Bank Dagang Nasional Indonesia (BDNI) milik Sjamsul Nursalim merupakan salah satu bank yang mendapatkan kucuran uang rakyat tersebut, yakni senilai Rp 47 triliun.


Kucuran dana dilakukan lewat Master Settlement Acquisition Agreement (MSAA), di mana BPPN mengambil alih saham dan pengelolaan BDNI.


Dalam MSAA tersebut, jumlah utang BDNI kepada pemerintah adalah sebesar Rp 47,2 triliun, dikurangi aset BDNI sebesar Rp 18,85 triliun, termasuk di dalamnya pinjaman (piutang) BDNI kepada petambak udang Dipasena Lampung sebesar Rp 4,8 triliun.


Aset BDNI dalam bentuk piutang ke petambak udang Dipasena tersebut, diklaim Sjamsul Nursalim sebagai aset lancar yang seolah tidak bermasalah.

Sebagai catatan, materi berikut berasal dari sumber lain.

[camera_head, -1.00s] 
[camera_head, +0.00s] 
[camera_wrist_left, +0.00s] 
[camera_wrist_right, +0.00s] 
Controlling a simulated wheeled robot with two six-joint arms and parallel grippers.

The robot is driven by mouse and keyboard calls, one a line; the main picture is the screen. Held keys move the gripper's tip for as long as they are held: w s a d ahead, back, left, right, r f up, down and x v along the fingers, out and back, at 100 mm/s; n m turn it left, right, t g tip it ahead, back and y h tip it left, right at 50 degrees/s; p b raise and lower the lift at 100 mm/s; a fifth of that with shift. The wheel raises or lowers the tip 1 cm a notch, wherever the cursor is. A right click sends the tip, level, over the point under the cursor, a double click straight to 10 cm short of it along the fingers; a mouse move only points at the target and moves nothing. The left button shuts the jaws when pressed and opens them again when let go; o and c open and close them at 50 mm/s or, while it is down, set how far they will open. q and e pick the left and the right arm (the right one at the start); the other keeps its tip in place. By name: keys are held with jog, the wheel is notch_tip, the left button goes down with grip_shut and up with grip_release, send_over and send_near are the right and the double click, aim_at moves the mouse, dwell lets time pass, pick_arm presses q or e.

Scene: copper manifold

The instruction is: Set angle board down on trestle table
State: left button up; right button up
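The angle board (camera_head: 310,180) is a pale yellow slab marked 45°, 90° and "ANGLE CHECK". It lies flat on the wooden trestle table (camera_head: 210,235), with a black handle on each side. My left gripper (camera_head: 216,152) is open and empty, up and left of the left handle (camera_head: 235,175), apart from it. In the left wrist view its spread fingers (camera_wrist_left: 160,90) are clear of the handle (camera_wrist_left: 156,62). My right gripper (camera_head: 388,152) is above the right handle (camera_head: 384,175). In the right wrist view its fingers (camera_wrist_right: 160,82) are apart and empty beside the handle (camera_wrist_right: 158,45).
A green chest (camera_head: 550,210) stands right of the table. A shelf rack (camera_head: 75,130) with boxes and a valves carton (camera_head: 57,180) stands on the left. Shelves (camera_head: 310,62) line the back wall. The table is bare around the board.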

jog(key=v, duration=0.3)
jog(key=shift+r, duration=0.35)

Dalam investigasi BPPN, ditemukan bahwa aset piutang petambak Dipasena tersebut merupakan kredit macet, sehingga Sjamsul Nursalim dianggap melakukan misrepresentasi.


BPPN kemudian melayangkan surat yang menyatakan Sjamsul Nursalim melakukan misrepresentasi dan memintanya untuk menggantinya dengan aset lain untuk membayar utang BLBI, namun Sjamsul Nursalim menolak.

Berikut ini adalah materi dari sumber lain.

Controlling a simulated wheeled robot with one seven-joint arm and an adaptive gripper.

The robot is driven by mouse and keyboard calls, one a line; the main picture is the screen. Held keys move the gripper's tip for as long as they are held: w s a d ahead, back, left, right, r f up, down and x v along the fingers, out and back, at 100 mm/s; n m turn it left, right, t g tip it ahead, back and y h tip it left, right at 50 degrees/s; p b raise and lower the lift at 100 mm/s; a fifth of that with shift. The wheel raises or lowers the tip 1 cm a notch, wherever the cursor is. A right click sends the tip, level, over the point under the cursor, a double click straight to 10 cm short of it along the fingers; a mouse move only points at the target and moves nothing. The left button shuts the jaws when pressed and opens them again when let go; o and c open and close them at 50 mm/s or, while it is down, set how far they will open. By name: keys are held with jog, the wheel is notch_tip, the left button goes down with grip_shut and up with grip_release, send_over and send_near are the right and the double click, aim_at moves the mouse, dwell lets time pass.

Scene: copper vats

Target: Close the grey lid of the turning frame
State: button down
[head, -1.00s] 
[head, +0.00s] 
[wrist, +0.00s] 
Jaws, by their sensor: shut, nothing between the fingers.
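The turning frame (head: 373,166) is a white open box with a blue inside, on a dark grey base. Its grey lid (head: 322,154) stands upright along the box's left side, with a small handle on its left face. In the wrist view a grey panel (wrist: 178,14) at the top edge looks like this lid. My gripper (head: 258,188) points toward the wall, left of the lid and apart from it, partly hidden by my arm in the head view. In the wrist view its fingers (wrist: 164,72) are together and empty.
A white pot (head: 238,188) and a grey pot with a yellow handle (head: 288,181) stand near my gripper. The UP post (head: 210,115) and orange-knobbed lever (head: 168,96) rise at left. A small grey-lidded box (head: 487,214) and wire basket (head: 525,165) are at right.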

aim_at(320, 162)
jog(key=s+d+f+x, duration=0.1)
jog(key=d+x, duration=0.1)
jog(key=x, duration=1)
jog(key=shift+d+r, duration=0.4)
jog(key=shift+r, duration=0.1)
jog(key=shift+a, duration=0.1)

Selain itu, dalam penggunaannya dana BLBI, BDNI melakukan penyimpangan sehingga BPPN mengkategorikannya sebagai bank yang melanggar hukum atau bertransaksi tidak wajar yang menguntungkan pemegang saham.


2003


BPPN kemudian menggelar rapat dengan pihak Sjamsul Nursalim yang diwakili istrinya, Itjih Nursalim, guna menyelesaikan masalah piutang petambak Dipasena.


Namun Itjih Nursalim berkukuh bahwa aset tersebut tak bermasalah dan pihaknya tidak melakukan misrepresentasi.


2004


Masalah BDNI ini yang kemudian jadi polemik dan kemudian jadi penyelidikan kasus korupsi di kemudian hari, adalah pemerintah saat itu yang mengeluarkan Surat Keterangan Lunas (SKL) kepada Sjamsul Nursalim.


Megawati Soekarnoputri sewaktu menjabat presiden, menyetujui pemberian Surat Keterangan Lunas (SKL) kepada debitur penerima BLBI.


SKL tersebut ditandatangani Ketua BPPN Syafruddin Arsyad Temenggung lewat surat nomor SKL-22/PKPS-BPPN/0404 perihal pemenuhan kewajiban pemegang saham BDNI, yang membuat hak tagih atas petambak udang Dipasena menjadi hilang.


Belakangan karena penerbitan SKL tersebut, Syafruddin kemudian divonis 15 tahun penjara oleh Pengadilan Tinggi DKI Jakarta.


Putusan itu memperberat hukuman 13 tahun penjara di tingkat Pengadilan Tipikor.


2004


BPPN kemudian menyerahkan petanggungjawaban aset hak tagih Dipasena kepada Kementerian Keuangan yang kemudian diserahkan ke PT Perusahaan Pengelola Aset (PT PPA).


PPA melakukan penjualan hak tagih piutang Dipasena sebesar Rp 220 miliar, padahal kewajiban atau utang Sjamsul Nursalim yang seharusnya diterima negara adalah sebesar Rp 4,8 triliun.


Selisih kekurangan inilah yang kemudian dianggap sebagai kerugian negara sebesar Rp 4,58 triliun. 


2019


Dalam putusan kasasi Mahkamah Agung (MA) Syafruddin sebagai penerbit SKL kemudian dinyatakan bebas alias tidak bersalah.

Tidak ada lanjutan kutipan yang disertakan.